Dataset entries:
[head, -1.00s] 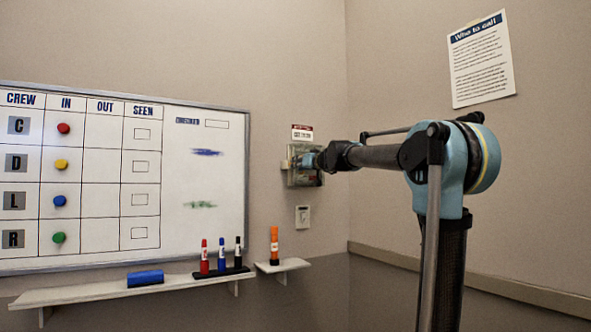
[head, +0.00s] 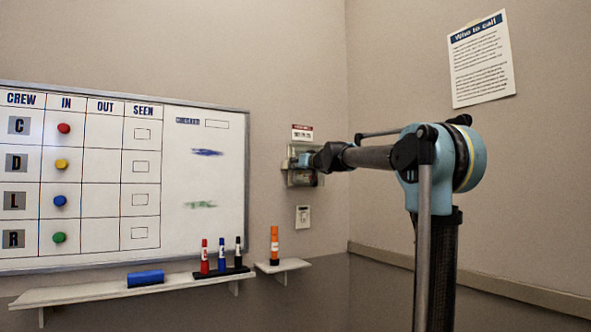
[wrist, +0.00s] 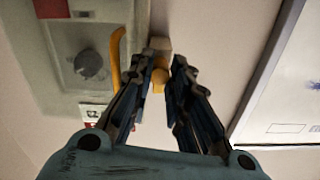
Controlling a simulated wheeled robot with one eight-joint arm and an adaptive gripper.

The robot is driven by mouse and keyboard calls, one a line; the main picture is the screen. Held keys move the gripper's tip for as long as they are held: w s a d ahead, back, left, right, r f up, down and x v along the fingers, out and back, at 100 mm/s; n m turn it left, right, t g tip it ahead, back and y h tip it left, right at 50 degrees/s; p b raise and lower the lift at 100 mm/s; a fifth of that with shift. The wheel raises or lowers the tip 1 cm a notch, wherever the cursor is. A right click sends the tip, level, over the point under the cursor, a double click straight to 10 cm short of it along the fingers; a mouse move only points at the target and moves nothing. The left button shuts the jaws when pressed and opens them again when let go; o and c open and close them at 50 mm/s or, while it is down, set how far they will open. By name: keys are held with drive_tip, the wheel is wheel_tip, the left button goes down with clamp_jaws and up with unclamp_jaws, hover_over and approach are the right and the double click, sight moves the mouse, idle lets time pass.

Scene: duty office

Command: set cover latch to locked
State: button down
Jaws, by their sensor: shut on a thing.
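The wall box (head: 303,180) with its cover hangs right of the whiteboard, under a small red-topped label. My gripper (head: 304,160) reaches its upper part and hides much of it. In the wrist view the box (wrist: 60,60) has a dark round knob (wrist: 89,65) on its face. A small yellow latch piece (wrist: 158,77) is at the box's edge, beside a pale block (wrist: 160,46). My gripper (wrist: 166,66) is shut on the yellow latch, one finger on each side. Its exact setting is hard to tell.
A yellow curved strip (wrist: 117,58) lies close beside the fingers. The whiteboard (head: 215,180) is left of the box.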

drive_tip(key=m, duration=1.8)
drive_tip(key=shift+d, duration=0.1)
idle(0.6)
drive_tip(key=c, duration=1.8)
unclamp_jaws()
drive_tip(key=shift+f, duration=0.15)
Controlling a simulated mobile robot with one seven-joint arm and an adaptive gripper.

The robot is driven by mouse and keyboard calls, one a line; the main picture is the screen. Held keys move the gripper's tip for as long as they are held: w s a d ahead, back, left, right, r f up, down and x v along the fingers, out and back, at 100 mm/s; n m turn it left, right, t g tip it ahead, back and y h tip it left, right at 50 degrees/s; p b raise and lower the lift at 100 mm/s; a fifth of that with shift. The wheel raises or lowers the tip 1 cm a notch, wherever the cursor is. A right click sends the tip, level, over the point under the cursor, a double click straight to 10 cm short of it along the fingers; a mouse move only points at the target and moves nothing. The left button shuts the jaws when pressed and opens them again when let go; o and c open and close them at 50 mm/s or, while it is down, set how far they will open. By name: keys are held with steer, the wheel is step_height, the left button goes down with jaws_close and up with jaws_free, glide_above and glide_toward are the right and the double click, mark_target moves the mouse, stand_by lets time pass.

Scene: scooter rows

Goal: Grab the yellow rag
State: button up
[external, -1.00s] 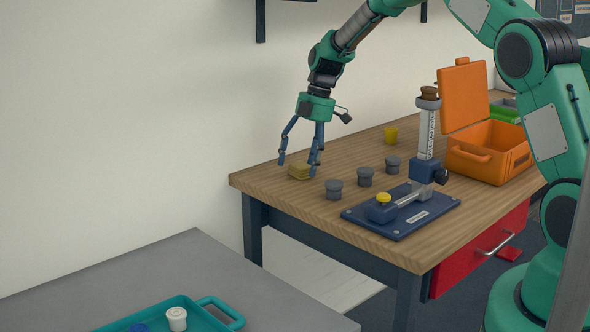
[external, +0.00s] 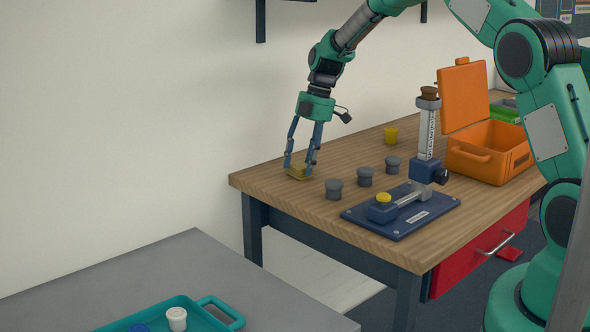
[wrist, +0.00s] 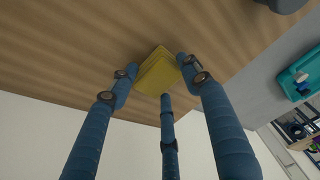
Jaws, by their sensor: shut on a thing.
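The yellow rag (external: 298,171) is a small folded pad near the far left corner of the wooden workbench (external: 270,185). My gripper (external: 298,168) points down over it, with its blue fingers closed in around the rag. In the wrist view the rag (wrist: 158,72) sits between the fingertips of my gripper (wrist: 157,77), with fingers on both sides and a third one below it. The rag appears to be still at the bench top. The fingers partly hide it in the external view.
Several grey knobs stand right of the rag, the nearest being a grey knob (external: 334,190). A teal tray (external: 190,310) lies on the grey table.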

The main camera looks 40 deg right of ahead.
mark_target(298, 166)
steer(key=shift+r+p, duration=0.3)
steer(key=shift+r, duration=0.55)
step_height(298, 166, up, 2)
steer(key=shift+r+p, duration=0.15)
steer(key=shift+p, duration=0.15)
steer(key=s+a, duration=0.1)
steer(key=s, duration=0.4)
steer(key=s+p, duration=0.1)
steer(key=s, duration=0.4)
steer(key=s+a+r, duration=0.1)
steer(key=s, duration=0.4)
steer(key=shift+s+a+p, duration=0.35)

#### AIM:
Extract each line from the listing that holds the word "Controlling".

#### CORRECT OUTPUT:
Controlling a simulated wheeled robot with one eight-joint arm and an adaptive gripper.
Controlling a simulated mobile robot with one seven-joint arm and an adaptive gripper.

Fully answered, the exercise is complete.